Фото: Нина Ашкрофт, специально для «Новой газеты. Европа»
Тимофей (имя по просьбе бывшего пленного изменено) показывает гараж, где его держали. Фото: Нина Ашкрофт, специально для «Новой газеты. Европа»

Тимофей был арестован после покупки велосипеда на рынке у перекупщиков. Они донесли на него россиянам. Вероятно, за деньги. Российские солдаты похитили его на улице средь бела дня. Бросили в гараж с земляным полом.

Тимофей указывает пальцем на главное здание больницы, где окна с металлическими решетками были закрыты, чтобы лучше скрывать преступления.

— Это там проходили допросы, — рассказывает он. — Мы слышали вой и крики целый день. А потом пришла наша очередь…

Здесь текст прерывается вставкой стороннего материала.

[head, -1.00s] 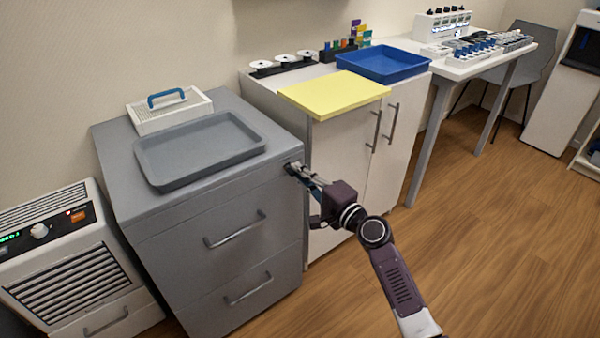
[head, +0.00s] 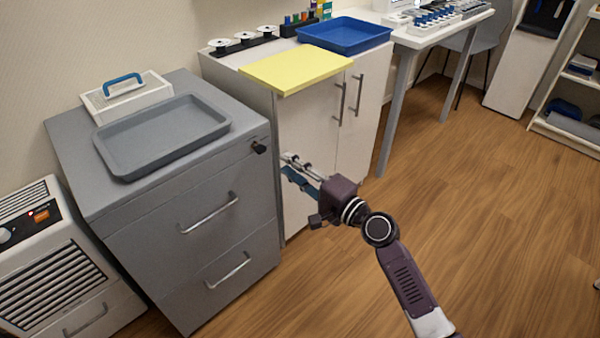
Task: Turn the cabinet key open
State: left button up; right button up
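The grey drawer cabinet (head: 150,232) stands left of centre with two drawers with bar handles. A small dark key (head: 259,148) sticks out at the upper right corner of its front. My right gripper (head: 286,164) is to the right of the key and a little lower in the picture, apart from it. Its fingers look spread with nothing between them. The angle of the key is too small to read clearly. My left gripper is not in view.
A grey tray (head: 162,138) and a white box with a blue handle (head: 126,94) lie on the cabinet top. A white cupboard (head: 318,135) with a yellow board (head: 296,70) and blue tray (head: 345,36) stands close behind my gripper. The wooden floor (head: 480,210) at right is clear.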

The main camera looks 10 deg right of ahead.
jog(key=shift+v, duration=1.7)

Тимофей оглядывается, то и дело посматривает через плечо, как бы проверяя, не подслушивает ли кто-то. Его преследуют призраки пережитого, он несколько раз просит не раскрывать его личность. Проходя мимо совсем небольшого похожего на кладовку здания, окна которого заколочены досками, он говорит:

— Здесь запирали женщин, мы слышали их крики, их мольбу.

Внутри заброшенной больницы, в комнатах, о которых говорит Тимофей, находились улики преступлений. Они были изъяты украинскими следователями. Остались только железный прут, оборванные электрические провода, несколько следов крови на полу…

Фото: Нина Ашкрофт, специально для «Новой газеты. Европа»
Старая больница рядом с железнодорожным вокзалом, здесь российские военные тоже пытали пленных. Фото: Нина Ашкрофт, специально для «Новой газеты. Европа»

Методы пыток применялись самые разные: поражение электрическим током, утопление, прижигание сигаретами, подвязывание к потолку цепями за руки и за ноги — на долгие часы, это называлось «позицией попугая», избиения, избиения, избиения…

Согласно многочисленным показаниям жертв, собранным мною в Изюме за десять дней, мучителями были украинские сепаратисты из Донбасса, чеченские боевики Кадырова, солдаты из Бурятии, спецназовцы из различных российских регионов, включая город Курск, и многочисленные следователи ФСБ. Последние в основном занимались допросами.

Повсеместные пытки, организация террора, спланированные всеобщие зачистки районов печально напоминают мне методы, годами использовавшиеся российской армией в Чечне.